Actors have Abilities which enable Actions and Questions to interact with the software under test. During the course of a test scenario, an actor is identified by a name. Two actors in the same scenario may not share the same name.
Where many different test scenarios need an actor with the same conceptual role you are encouraged to reuse the same name for each, as if it were the same actor. The effect is that your test suite will accumulate up a collection of well-known actors. Screenplay formalises this via Personas - classes which describe a 'type of actor' along with their name & abilities.
The lowest-level interactions with the application are defined by Actions & Questions. Abilities provide the dependencies for those interactions to do their work. For example, in end-to-end acceptance tests for a web application, an object will be required which provides an API by which a web browser is controlled.
Abilities are 'granted' to an actor, creating an association. Actions & Questions retrieve abilities as they are required from the actors performing the action/asking the question.
Abilities' sole purpose is to provide (usually) a single dependency object which might otherwise be complex to create. Abilities should not contain any logic which relates to how that dependency is used; that is the role of actions and questions.
Collectively, Actions, Questions & Tasks may be referred to as 'performables'. They all describe something that an actor can either do or can see/read/get. The architecture and design of these the types of class are very similar. Rather the differences between these three are conceptual.
Let's examine these three types from high-level to low-level.
Tasks are the highest-level performable operation and the only type of performable which should be composed solely of other performables. Tasks may describe complex interactions between the actor and the software under test.
The simplest possible tasks are compositions of Actions and/or Questions which represent the actor performing a logical operation upon the software under test. Tasks may return a value (behaving like a question does) or they might simply do something (behaving like an action).
The true power of tasks is that they may themselves be composed from other tasks. Thus high-level tasks may be built up from reusable logic in lower-level ones.
As a developer writing tests, it's expected that most of your development effort for tests will be spent writing tasks.
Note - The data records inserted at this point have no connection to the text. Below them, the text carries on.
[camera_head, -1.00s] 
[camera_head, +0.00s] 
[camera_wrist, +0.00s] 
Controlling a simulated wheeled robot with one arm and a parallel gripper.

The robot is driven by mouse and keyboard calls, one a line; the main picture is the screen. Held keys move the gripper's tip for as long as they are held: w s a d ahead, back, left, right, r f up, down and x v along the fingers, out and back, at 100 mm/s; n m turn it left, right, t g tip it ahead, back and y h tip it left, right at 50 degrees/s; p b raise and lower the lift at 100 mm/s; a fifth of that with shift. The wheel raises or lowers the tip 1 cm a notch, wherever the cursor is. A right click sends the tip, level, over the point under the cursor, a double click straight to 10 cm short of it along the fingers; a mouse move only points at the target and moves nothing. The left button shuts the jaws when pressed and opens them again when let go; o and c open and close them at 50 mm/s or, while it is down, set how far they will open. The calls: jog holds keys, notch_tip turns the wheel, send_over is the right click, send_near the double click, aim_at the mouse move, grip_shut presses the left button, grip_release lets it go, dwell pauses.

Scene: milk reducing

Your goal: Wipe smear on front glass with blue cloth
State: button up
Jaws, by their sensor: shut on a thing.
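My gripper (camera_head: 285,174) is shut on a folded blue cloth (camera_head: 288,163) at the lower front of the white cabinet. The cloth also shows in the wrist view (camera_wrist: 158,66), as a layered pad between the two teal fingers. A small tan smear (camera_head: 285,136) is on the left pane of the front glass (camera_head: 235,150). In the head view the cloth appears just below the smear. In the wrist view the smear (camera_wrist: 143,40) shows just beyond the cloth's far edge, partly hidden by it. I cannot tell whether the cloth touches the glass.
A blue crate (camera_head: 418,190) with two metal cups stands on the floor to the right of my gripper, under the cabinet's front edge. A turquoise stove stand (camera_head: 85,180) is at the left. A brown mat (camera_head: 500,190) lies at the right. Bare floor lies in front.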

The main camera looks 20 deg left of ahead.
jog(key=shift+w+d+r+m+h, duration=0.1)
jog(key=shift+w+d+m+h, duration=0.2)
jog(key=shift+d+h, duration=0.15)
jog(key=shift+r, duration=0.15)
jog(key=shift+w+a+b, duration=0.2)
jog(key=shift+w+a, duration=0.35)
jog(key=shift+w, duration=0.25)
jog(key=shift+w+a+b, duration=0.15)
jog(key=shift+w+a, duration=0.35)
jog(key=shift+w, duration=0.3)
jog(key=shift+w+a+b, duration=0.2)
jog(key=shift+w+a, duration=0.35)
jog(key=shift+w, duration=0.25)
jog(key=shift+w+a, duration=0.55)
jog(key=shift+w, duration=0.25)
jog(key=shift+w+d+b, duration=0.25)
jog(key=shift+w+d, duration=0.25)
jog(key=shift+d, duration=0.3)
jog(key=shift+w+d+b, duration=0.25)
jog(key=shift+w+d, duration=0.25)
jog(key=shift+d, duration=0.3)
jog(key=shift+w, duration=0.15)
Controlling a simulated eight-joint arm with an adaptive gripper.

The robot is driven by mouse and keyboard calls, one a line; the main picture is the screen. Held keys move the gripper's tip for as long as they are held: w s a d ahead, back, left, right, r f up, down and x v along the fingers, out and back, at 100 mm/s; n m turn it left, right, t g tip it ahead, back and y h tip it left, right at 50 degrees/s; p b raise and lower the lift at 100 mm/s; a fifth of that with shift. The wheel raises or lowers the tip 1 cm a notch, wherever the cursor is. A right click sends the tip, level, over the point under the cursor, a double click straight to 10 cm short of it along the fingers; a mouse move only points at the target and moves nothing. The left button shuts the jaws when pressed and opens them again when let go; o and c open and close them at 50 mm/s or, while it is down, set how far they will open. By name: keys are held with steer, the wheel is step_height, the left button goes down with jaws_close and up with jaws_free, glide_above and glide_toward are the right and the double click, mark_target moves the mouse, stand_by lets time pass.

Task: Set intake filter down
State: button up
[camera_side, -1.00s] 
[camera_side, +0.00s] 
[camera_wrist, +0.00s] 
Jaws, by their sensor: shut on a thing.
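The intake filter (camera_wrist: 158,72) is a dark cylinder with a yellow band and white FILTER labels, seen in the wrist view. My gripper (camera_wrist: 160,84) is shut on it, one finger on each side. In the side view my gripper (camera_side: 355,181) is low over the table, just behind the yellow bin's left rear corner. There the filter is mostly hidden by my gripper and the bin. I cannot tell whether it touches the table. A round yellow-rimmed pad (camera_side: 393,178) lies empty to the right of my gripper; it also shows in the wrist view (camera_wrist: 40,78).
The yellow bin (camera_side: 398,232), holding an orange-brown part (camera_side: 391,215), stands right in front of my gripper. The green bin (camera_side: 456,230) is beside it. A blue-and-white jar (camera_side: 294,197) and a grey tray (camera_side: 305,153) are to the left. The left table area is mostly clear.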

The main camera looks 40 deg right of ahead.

A task could be as simple as Log in with a username and password or it could be as complex as Order any items on my wish-list which are discounted
Where tasks represent high-level logical interactions, Actions represent single operations which cannot be meaningfully split up into smaller steps.
Actions should interact directly with an actor's relevant Ability in order to do their work. Actions do not return any result, they either succeed or they raise an exception.
When testing a web application, a mouse-click is a good example of an action.
Like actions, questions also represent single, granular interactions with the application. Unlike actions, questions do not 'do something' to the software under test, they read/get some information in some manner. Thus, questions always return a value of some kind.
In web application testing, getting the text of an HTML element is the sort of thing you would expect from a question.